[START OF The records]

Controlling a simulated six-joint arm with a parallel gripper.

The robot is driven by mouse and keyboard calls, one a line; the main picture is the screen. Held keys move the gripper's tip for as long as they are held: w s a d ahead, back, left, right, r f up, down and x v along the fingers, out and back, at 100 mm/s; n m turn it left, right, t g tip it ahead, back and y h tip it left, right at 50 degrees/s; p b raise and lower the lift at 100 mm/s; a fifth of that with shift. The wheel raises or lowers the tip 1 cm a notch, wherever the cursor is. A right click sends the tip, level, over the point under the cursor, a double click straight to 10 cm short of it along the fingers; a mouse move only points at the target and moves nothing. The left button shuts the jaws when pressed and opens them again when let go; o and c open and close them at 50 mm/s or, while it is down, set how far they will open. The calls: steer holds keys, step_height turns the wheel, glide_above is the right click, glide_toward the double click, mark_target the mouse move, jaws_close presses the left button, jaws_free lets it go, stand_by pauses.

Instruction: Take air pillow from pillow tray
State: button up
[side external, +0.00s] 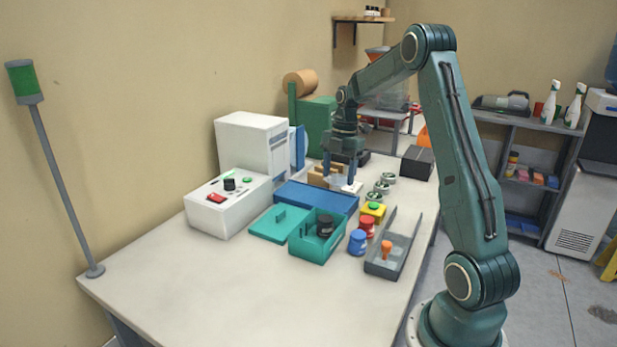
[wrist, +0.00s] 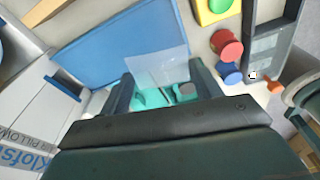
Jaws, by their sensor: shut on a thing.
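My gripper (side external: 343,178) is over the table, beyond the blue tray (side external: 310,196) in the side view. In the wrist view its two fingers (wrist: 163,92) are shut on a pale, see-through air pillow (wrist: 158,66). The pillow sticks out past the fingertips, and the blue tray (wrist: 98,48) shows beside and behind it. A small whitish patch at the fingertips in the side view looks like the pillow (side external: 353,187). A white unit with PILLOW lettering (wrist: 22,140) is at the left of the wrist view. I cannot tell which part is the pillow tray.
A teal box (side external: 317,245) holding a dark round part stands in front, its lid (side external: 278,222) beside it. Blue (side external: 357,242) and red (side external: 367,226) jars, a yellow button box (side external: 373,210) and a grey tray (side external: 391,257) are to the right. The front table is clear.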

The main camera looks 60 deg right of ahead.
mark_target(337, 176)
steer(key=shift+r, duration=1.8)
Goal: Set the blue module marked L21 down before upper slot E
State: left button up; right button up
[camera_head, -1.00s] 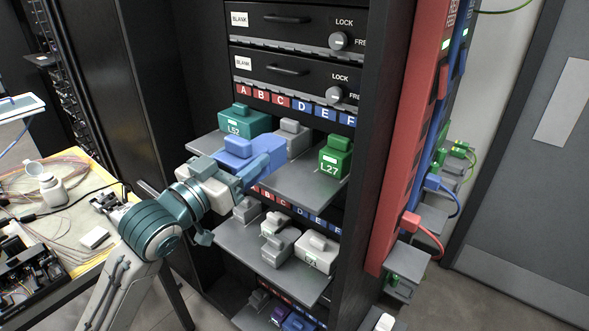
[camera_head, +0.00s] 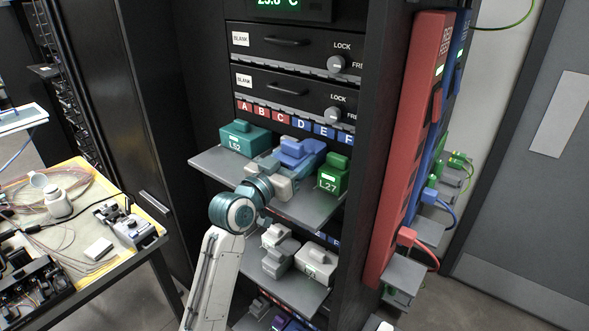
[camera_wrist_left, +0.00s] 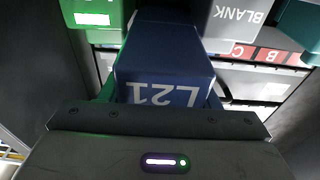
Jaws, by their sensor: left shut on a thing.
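The blue module marked L21 (camera_head: 299,149) is over the upper shelf (camera_head: 225,160), below the D and E labels (camera_head: 320,130). It shows close up in the left wrist view (camera_wrist_left: 160,62), its marking upside down. My left gripper (camera_head: 280,170) is shut on it, with the arm coming in from the front. In the wrist view the module is between the green module and a grey BLANK module (camera_wrist_left: 232,18). Whether its underside touches the shelf cannot be told. My right gripper is not in view.
The teal module L52 (camera_head: 243,139) is on the shelf's left and the green module L27 (camera_head: 333,174) on its right. Grey modules (camera_head: 316,264) sit on the lower shelf. A red rail (camera_head: 405,150) stands right of the rack. A cluttered table (camera_head: 150,215) is at left.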

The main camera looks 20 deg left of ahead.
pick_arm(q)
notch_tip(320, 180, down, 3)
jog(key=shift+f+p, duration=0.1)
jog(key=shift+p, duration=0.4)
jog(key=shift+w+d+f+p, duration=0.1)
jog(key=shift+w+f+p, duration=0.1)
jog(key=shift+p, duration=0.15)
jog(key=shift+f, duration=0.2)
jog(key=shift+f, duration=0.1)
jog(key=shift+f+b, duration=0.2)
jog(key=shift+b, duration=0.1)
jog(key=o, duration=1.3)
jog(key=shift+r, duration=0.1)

[END OF The records]

Keep the pictures out of the copy and write out the data exactly as it stands.

**Answer for the task**
Controlling a simulated six-joint arm with a parallel gripper.

The robot is driven by mouse and keyboard calls, one a line; the main picture is the screen. Held keys move the gripper's tip for as long as they are held: w s a d ahead, back, left, right, r f up, down and x v along the fingers, out and back, at 100 mm/s; n m turn it left, right, t g tip it ahead, back and y h tip it left, right at 50 degrees/s; p b raise and lower the lift at 100 mm/s; a fifth of that with shift. The wheel raises or lowers the tip 1 cm a notch, wherever the cursor is. A right click sends the tip, level, over the point under the cursor, a double click straight to 10 cm short of it along the fingers; a mouse move only points at the target and moves nothing. The left button shuts the jaws when pressed and opens them again when let go; o and c open and close them at 50 mm/s or, while it is down, set how far they will open. The calls: steer holds keys, step_height turns the wheel, glide_above is the right click, glide_toward the double click, mark_target the mouse move, jaws_close presses the left button, jaws_free lets it go, stand_by pauses.

Instruction: Take air pillow from pillow tray
State: button up
[side external, +0.00s] 
[wrist, +0.00s] 
Jaws, by their sensor: shut on a thing.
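My gripper (side external: 343,178) is over the table, beyond the blue tray (side external: 310,196) in the side view. In the wrist view its two fingers (wrist: 163,92) are shut on a pale, see-through air pillow (wrist: 158,66). The pillow sticks out past the fingertips, and the blue tray (wrist: 98,48) shows beside and behind it. A small whitish patch at the fingertips in the side view looks like the pillow (side external: 353,187). A white unit with PILLOW lettering (wrist: 22,140) is at the left of the wrist view. I cannot tell which part is the pillow tray.
A teal box (side external: 317,245) holding a dark round part stands in front, its lid (side external: 278,222) beside it. Blue (side external: 357,242) and red (side external: 367,226) jars, a yellow button box (side external: 373,210) and a grey tray (side external: 391,257) are to the right. The front table is clear.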

The main camera looks 60 deg right of ahead.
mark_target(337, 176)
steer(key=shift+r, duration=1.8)
Goal: Set the blue module marked L21 down before upper slot E
State: left button up; right button up
[camera_head, -1.00s] 
[camera_head, +0.00s] 
[camera_wrist_left, +0.00s] 
Jaws, by their sensor: left shut on a thing.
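The blue module marked L21 (camera_head: 299,149) is over the upper shelf (camera_head: 225,160), below the D and E labels (camera_head: 320,130). It shows close up in the left wrist view (camera_wrist_left: 160,62), its marking upside down. My left gripper (camera_head: 280,170) is shut on it, with the arm coming in from the front. In the wrist view the module is between the green module and a grey BLANK module (camera_wrist_left: 232,18). Whether its underside touches the shelf cannot be told. My right gripper is not in view.
The teal module L52 (camera_head: 243,139) is on the shelf's left and the green module L27 (camera_head: 333,174) on its right. Grey modules (camera_head: 316,264) sit on the lower shelf. A red rail (camera_head: 405,150) stands right of the rack. A cluttered table (camera_head: 150,215) is at left.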

The main camera looks 20 deg left of ahead.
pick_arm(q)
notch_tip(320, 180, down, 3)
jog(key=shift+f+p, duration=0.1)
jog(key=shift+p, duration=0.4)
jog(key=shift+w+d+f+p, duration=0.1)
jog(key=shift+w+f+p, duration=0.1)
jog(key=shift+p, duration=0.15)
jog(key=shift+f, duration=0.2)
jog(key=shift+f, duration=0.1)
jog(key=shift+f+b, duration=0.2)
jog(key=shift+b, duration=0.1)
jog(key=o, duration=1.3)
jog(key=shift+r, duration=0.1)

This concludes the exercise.